◆ **PROBLEM REQUIREMENTS**: Take the material below and retype it in full; pictures are left out.
** Start **
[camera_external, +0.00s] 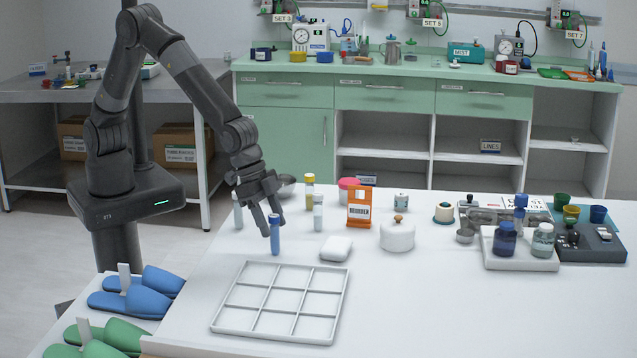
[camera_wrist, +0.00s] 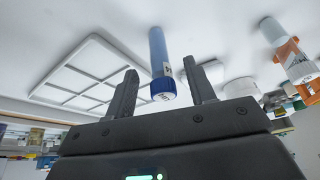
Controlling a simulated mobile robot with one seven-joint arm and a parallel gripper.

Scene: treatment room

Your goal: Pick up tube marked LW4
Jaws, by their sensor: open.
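A blue tube (camera_external: 275,238) stands upright on the white table, behind the empty divided tray (camera_external: 243,262). In the wrist view the blue tube (camera_wrist: 158,50) shows between my fingers, its capped end nearer me. It bears a small label, too small to read for sure, so I cannot confirm LW4. My gripper (camera_external: 268,214) is open and tilted down at the tube's top. In the wrist view my gripper (camera_wrist: 161,68) has a finger on each side of the tube, with visible gaps and no clear contact.
Pale tubes (camera_external: 318,212) and (camera_external: 238,211) and a yellow-capped tube (camera_external: 310,190) stand nearby. Farther right is a white tray (camera_external: 520,264) with jars. The table's front right is clear.
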** End **
◆ **ANSWER**:
[camera_external, +0.00s] 
[camera_wrist, +0.00s] 
Controlling a simulated mobile robot with one seven-joint arm and a parallel gripper.

Scene: treatment room

Your goal: Pick up tube marked LW4
Jaws, by their sensor: open.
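A blue tube (camera_external: 275,238) stands upright on the white table, behind the empty divided tray (camera_external: 243,262). In the wrist view the blue tube (camera_wrist: 158,50) shows between my fingers, its capped end nearer me. It bears a small label, too small to read for sure, so I cannot confirm LW4. My gripper (camera_external: 268,214) is open and tilted down at the tube's top. In the wrist view my gripper (camera_wrist: 161,68) has a finger on each side of the tube, with visible gaps and no clear contact.
Pale tubes (camera_external: 318,212) and (camera_external: 238,211) and a yellow-capped tube (camera_external: 310,190) stand nearby. Farther right is a white tray (camera_external: 520,264) with jars. The table's front right is clear.

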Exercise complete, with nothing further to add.